タグ別アーカイブ: たこ焼き

賽銭箱にとりもち‐1792‐

 昨日から、大阪、兵庫、京都、東京を対象に、三度目の緊急事態宣言が発出されました。

 今回は、飲食店での酒類提供の禁止など、罰則のあるかなり踏み込んだ内容となってしまいました。

 政府は感染源をかなり絞り込んでいるのだと感じますが、対象となっている業種には本当に厳しい局面だと思います。

 また、3/4が関西というのも気が重いのですが、そこは数字が全て。解除も数字で証明するしかありません。

  

 大阪は上町台地を馬の背の頂点とするなら、東西へは下り坂が続きます。

 西側で言えば、松屋町筋くらいまではかなり下っており、そのあたりに建つのがマイドーム大阪です。

 5500年くらい前の海岸線にあたりますが、時代が時代なら完全なるオーシャンビューを楽しめたのです。

 写真で高低差を表すのは難しいのですが、このアングルならかろうじて伝わるでしょうか。

 そのマイドーム大阪の南に建つのは大阪商工会議所。

 白と紅のハナミズキは花を落としはじめていましたが、新緑も美しく、カーテンウォールの背景によく映えていました。

 そのまま南へ歩いていくと、隣地とのあいだに初代会頭五代友厚像を見つけました。

 奥をのぞくとツツジの花道の先に小さな祠が見えます。

 若宮商工稲荷神社は、大阪商工会議所初代会頭の五代友厚が大阪の商工業発展を祈念して奉祀した「商工稲荷神社」と内本町の大阪商工会議所移転建設用地内にあった「若宮稲荷神社」のご神体と合祀され、新たに建立されたものです。
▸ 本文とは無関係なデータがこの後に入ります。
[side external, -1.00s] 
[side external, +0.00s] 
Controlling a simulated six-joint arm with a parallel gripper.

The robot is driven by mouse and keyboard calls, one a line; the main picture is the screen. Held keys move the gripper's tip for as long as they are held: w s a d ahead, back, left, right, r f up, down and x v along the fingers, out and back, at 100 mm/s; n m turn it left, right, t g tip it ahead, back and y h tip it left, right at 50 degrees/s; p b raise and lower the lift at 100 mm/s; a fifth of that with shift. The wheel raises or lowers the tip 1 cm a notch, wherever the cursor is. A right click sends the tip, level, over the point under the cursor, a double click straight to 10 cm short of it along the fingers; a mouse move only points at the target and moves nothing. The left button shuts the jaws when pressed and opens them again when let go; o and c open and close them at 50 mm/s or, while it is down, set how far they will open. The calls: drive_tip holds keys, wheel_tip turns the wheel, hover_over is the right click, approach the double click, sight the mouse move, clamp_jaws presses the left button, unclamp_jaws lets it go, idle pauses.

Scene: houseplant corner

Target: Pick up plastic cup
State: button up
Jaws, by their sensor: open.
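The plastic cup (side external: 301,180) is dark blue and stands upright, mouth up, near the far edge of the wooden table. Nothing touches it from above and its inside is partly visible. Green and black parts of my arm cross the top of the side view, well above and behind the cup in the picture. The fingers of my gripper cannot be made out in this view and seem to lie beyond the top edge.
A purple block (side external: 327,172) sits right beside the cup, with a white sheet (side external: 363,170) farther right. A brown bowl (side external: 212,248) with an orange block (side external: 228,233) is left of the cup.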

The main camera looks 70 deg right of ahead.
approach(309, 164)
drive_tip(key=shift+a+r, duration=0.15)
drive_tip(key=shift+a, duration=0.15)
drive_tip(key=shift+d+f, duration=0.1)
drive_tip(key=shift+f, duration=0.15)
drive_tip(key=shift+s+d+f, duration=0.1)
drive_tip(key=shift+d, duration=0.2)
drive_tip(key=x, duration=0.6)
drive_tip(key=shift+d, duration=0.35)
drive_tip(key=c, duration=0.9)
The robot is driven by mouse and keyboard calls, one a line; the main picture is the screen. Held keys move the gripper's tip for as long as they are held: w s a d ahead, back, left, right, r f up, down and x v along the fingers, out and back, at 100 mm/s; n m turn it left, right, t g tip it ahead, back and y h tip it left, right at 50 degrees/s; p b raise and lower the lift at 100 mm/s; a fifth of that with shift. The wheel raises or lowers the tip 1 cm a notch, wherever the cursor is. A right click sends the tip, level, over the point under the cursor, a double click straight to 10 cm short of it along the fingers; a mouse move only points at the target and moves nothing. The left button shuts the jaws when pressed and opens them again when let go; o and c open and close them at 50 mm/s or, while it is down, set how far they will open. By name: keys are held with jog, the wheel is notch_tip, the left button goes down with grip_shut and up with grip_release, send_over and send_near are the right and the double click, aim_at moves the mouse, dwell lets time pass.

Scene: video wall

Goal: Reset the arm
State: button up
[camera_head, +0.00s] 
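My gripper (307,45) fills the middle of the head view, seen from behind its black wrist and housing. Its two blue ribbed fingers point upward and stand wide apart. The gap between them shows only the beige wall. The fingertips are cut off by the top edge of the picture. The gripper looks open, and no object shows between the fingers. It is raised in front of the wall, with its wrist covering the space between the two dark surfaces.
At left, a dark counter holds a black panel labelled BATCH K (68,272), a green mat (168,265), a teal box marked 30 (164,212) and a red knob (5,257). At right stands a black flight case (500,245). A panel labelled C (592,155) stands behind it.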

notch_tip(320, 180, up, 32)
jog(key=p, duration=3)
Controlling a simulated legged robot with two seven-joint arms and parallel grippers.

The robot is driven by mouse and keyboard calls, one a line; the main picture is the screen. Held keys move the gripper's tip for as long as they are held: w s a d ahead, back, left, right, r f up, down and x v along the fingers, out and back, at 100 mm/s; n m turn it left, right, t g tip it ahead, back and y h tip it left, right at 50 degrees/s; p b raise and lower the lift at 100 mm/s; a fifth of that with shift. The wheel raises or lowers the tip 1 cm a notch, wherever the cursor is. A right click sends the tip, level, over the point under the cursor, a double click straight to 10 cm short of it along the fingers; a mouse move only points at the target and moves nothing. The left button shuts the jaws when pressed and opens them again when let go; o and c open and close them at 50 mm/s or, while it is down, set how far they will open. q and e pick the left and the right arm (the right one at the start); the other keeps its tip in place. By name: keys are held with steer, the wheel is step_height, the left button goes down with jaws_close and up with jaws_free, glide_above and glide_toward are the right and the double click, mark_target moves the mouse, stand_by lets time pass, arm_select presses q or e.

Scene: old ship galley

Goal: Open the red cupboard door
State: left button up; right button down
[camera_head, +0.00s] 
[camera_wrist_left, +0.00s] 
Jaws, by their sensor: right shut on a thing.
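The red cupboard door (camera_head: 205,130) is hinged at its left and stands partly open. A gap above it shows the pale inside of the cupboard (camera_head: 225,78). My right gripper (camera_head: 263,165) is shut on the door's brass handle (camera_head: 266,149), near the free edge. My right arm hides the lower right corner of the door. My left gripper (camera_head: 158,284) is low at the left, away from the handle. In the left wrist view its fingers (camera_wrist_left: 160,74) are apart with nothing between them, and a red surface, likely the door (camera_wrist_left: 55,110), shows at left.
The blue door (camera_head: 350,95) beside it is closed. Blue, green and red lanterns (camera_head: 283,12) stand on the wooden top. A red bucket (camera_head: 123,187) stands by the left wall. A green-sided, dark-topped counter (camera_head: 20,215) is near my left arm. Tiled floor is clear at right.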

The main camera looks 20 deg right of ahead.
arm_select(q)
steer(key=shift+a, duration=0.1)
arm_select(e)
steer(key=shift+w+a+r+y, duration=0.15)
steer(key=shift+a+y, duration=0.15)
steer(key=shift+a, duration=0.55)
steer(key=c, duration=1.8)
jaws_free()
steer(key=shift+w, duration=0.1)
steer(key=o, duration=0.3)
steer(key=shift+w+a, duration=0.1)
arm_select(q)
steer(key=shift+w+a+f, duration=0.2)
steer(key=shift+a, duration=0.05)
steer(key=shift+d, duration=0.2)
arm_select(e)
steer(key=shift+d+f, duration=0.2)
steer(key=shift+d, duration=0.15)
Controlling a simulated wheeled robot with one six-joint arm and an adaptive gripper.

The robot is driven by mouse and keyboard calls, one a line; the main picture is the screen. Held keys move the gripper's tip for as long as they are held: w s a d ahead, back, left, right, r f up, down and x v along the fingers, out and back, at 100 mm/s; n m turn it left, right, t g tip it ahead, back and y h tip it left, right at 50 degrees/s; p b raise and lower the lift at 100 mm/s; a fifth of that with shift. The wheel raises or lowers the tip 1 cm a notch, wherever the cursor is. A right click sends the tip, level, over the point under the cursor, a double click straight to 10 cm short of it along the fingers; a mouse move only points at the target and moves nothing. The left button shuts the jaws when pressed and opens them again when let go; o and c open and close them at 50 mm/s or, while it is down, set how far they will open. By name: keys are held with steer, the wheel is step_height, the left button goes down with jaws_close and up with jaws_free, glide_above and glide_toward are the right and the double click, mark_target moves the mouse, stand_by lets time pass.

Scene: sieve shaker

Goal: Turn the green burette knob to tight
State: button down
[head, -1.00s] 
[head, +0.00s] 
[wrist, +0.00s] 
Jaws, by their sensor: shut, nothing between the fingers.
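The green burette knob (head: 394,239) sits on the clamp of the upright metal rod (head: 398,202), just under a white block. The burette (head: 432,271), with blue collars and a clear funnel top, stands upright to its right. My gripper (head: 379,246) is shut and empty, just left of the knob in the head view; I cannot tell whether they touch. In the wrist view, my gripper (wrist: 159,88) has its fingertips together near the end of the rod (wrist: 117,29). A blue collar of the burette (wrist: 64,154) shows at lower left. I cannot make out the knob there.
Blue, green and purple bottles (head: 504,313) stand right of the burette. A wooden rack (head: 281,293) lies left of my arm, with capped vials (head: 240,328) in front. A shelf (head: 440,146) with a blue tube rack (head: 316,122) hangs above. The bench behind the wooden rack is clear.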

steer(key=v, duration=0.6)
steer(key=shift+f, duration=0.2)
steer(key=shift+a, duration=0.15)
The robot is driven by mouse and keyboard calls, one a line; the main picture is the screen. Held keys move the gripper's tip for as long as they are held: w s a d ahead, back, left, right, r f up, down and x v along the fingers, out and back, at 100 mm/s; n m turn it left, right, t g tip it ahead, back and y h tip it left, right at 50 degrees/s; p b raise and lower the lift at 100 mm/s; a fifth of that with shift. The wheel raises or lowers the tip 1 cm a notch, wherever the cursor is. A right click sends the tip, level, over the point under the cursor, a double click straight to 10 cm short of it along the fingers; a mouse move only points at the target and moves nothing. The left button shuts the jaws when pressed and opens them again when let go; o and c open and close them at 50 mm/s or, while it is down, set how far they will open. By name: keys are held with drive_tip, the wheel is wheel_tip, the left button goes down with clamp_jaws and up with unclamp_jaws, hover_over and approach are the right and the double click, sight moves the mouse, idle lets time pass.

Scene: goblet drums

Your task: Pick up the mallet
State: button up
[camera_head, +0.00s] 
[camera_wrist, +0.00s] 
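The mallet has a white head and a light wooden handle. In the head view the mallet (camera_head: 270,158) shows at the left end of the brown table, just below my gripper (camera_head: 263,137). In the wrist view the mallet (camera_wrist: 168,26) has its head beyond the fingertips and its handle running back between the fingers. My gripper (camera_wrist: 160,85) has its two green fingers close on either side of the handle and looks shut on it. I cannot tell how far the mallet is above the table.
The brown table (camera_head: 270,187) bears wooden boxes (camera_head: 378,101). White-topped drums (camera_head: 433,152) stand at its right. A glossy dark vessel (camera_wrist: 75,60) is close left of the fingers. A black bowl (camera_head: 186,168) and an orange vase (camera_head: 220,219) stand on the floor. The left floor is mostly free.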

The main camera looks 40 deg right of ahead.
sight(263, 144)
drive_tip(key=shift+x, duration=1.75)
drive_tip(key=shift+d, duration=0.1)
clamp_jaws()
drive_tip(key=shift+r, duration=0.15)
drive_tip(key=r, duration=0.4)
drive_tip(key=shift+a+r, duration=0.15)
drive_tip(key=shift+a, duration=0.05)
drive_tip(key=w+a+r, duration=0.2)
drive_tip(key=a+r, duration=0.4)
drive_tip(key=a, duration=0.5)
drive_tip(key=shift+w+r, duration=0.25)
 背後に見えるのはシティプラザ大阪。最上部にある楕円型のデザインが印象的ですがそれを従えるかのようです。 

 「五代友厚は信仰心に厚く、大阪の商工業発展のため商工稲荷神社を建立し、
我が国の商工業の発展のために祈願したといわれています」とありました。

  折角ならと参ってきたのですが、賽銭箱が見当たりません。

 よく見ると、この細長いブロンズの角パイプが、賽銭投入口でした。 

 これでは千円札は入らないなと言い訳しながら、小銭をポトリと流し込んだのです。

 4月の中旬に、近所のたこ焼き屋さん「チャッピー」が閉店しました。

 先代の店主の時からのファンでしたが、外食する習慣のほぼ無い私が、どれだけここで買ったかと言えば本当に申し訳程度です。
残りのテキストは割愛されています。